Políticos encolhidos
Em relação aos efeitos políticos das investigações, Basto deixa claro que o governo deve ser mais contundente em seus atos, não podendo ficar refém da possibilidade de a operação atingir um dos seus ou ser mal visto pela opinião pública por tomar medidas que possam ser vistas como impopulares. "Hoje o Brasil está imobilizado por falta de coragem de enfrentamento."

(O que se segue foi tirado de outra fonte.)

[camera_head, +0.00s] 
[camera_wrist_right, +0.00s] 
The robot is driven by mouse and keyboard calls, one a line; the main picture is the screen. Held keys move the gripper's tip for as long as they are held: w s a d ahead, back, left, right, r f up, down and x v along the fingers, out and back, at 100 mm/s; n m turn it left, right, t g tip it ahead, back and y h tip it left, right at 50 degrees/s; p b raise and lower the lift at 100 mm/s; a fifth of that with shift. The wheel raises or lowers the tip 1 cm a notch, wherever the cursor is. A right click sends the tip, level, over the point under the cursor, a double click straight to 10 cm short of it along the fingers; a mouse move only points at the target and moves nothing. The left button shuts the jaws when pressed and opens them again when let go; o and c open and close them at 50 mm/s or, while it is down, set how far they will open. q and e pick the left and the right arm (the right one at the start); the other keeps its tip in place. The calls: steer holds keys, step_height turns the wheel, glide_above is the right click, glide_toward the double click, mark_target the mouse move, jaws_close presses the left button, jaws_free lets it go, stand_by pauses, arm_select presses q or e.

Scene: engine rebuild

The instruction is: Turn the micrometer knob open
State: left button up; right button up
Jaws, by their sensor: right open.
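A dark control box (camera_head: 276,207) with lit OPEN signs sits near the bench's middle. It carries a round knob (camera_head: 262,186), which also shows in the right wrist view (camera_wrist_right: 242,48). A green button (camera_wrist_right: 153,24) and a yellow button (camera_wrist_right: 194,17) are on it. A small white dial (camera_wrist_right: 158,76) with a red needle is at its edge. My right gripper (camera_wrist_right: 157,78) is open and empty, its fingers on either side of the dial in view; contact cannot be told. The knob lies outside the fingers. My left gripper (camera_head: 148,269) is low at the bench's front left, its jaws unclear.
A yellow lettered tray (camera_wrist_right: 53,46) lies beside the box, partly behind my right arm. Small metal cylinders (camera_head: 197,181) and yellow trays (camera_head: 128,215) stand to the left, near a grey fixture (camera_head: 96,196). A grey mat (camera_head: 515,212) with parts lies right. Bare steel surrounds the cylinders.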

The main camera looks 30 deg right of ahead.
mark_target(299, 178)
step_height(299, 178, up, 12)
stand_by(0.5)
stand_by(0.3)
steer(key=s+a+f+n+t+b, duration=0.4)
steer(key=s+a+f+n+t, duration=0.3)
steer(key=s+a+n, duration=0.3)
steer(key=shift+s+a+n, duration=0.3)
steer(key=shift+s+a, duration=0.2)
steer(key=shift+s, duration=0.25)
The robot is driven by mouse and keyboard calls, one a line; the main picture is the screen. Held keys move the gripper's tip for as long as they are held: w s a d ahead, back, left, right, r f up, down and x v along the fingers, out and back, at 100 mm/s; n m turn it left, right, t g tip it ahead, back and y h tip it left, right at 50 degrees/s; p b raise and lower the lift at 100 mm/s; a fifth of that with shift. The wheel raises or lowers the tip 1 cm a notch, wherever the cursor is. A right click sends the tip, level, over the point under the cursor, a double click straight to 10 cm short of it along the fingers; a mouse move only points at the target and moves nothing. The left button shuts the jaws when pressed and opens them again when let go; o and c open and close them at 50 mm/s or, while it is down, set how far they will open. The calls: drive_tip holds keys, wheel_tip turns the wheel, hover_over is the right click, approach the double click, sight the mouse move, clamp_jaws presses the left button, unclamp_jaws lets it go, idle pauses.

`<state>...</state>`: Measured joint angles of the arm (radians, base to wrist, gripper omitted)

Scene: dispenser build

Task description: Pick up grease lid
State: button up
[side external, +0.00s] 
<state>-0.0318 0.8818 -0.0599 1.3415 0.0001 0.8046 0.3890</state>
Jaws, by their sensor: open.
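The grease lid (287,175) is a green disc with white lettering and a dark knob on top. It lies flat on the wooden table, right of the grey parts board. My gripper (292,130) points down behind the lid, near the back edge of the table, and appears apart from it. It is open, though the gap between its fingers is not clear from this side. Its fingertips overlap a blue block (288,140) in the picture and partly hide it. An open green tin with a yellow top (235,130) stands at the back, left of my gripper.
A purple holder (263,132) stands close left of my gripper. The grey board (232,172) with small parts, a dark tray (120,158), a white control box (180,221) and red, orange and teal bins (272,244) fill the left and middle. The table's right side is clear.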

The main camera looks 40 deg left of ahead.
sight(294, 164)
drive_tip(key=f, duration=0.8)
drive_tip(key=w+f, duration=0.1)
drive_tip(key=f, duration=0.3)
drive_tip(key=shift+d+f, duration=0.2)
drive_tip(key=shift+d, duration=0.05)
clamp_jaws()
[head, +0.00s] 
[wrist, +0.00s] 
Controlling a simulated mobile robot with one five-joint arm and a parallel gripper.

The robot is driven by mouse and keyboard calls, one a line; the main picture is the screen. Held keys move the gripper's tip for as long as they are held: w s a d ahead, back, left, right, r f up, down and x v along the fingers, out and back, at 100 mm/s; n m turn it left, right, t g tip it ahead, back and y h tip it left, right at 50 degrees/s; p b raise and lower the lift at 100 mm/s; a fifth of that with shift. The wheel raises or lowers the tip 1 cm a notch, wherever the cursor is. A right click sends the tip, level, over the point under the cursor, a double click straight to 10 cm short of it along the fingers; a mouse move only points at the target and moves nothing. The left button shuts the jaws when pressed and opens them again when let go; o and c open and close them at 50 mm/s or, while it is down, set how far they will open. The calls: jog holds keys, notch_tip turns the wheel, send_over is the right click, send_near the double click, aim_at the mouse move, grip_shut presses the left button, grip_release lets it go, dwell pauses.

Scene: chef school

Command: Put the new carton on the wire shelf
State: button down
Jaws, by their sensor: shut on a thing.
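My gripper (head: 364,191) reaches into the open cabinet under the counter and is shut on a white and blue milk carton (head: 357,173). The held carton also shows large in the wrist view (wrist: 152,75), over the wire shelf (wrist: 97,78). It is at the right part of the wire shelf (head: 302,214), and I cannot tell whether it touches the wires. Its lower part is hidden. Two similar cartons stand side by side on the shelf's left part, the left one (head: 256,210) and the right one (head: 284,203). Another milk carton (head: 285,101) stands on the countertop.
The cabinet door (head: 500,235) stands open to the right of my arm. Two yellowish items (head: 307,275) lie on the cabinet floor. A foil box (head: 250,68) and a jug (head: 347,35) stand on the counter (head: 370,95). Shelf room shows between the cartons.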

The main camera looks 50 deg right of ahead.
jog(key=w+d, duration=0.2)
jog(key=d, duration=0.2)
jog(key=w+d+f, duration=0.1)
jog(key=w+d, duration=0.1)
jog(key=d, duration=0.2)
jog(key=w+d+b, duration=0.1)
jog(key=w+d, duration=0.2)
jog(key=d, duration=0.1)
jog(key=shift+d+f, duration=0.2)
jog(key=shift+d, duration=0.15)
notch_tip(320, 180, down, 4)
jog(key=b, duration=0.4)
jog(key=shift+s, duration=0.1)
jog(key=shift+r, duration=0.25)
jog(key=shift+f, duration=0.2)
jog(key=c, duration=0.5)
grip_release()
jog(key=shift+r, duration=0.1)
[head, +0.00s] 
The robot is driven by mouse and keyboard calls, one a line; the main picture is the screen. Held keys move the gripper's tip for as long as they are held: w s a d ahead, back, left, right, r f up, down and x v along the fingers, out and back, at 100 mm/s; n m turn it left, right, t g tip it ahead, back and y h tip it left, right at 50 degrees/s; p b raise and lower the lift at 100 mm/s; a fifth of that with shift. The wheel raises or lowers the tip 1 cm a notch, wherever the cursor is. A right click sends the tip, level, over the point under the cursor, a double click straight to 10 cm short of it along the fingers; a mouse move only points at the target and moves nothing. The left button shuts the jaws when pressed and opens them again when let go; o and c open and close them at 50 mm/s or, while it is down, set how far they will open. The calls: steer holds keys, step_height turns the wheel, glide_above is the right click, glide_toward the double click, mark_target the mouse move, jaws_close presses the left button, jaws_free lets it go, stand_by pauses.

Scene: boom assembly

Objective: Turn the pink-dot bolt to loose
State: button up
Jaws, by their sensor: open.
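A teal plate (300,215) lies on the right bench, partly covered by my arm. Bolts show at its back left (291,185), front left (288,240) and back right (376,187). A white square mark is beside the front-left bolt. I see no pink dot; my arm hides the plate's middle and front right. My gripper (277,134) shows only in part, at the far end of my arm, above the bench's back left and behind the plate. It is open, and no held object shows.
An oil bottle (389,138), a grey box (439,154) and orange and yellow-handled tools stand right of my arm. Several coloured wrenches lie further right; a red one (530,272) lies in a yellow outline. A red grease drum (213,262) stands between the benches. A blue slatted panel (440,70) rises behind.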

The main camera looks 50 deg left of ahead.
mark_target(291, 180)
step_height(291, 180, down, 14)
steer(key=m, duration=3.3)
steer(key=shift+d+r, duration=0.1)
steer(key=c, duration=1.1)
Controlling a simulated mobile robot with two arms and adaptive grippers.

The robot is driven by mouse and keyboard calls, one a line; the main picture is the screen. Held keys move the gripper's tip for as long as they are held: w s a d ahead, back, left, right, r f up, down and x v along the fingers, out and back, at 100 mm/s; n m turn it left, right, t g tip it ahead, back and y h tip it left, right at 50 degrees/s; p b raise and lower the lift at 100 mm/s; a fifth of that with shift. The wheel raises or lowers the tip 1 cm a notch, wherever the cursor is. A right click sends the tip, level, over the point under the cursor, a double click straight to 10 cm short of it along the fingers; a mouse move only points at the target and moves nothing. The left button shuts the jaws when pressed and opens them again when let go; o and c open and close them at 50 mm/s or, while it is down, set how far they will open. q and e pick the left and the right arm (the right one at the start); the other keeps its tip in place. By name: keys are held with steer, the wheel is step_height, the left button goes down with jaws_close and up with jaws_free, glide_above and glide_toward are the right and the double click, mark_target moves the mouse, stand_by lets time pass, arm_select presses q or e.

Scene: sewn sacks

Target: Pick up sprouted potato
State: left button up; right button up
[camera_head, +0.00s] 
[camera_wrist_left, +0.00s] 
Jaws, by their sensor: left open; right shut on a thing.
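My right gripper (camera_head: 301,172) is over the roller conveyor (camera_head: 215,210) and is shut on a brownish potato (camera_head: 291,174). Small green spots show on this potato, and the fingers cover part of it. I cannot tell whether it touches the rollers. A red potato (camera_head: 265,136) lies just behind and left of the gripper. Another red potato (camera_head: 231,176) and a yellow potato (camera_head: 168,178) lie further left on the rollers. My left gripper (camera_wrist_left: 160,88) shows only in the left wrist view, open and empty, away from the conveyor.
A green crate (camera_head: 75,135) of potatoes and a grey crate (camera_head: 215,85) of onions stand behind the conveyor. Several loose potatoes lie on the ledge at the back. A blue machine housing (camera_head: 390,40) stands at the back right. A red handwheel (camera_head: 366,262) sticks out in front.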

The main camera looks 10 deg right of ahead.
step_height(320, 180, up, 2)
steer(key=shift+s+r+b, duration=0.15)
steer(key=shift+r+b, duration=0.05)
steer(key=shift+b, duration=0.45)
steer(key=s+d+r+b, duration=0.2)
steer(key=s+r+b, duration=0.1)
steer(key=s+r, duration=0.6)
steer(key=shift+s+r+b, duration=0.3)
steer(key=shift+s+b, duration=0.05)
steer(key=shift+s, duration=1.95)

Uma atitude ausente no governo interino, e também nas casas legislativas, segundo Basto, é a falta de imposição de hierarquia, para delinear perfeitamente os limites entre os poderes e evitar uma invasão indevida entre instituições. "É preciso mais do que nunca atitude forte e corajosa por parte do Executivo e do Legislativo para dizer não, colocar a hierarquia de uma forma correta, quem manda e quem obedece. Tem muita gente dando palpite em assunto que não podia dar."

Entre esses "palpites" estariam 10 medidas de combate a corrupção promovidas por alguns integrantes da operação "lava jato" e tantos outros membros da magistratura e do Ministério Público. O advogado afirma que é preciso delimitar quem pode ou não fazer exigências ao legislativo para pautar determinadas matérias.

"Não podemos querer influenciar esses poderes, sob pena deles terem suas raízes constitucionais ameaçadas. A operação é fundamental para o país, mas é preciso que se dê ao Estado capacidade de mobilização. Nem todas as pessoas de um governo são corruptas", argumenta Basto.

Striptease moral
Para o profissional, o Judiciário apenas assumiu a relevância atual e a representatividade frente à população por pura falta de opção da sociedade. "A 'lava jato' fez o strip-tease moral do Executivo e do Legislativo, e eles continuam com dificuldade de se movimentar para sustentar seus anseios. Ainda mantêm figuras como o [presidente do Senado] Renan Calheiros (PMDB/AL) cargos importantes."

Questionado sobre a possibilidade de um partido firmar acordo de leniência, ele diz que a ideia não é das melhores. "Sou contra. Quando um partido trai seus ideais e eleitores, não é o caso de negociar anistia. Isso não falo sobre o PT, mas sobre todos as siglas."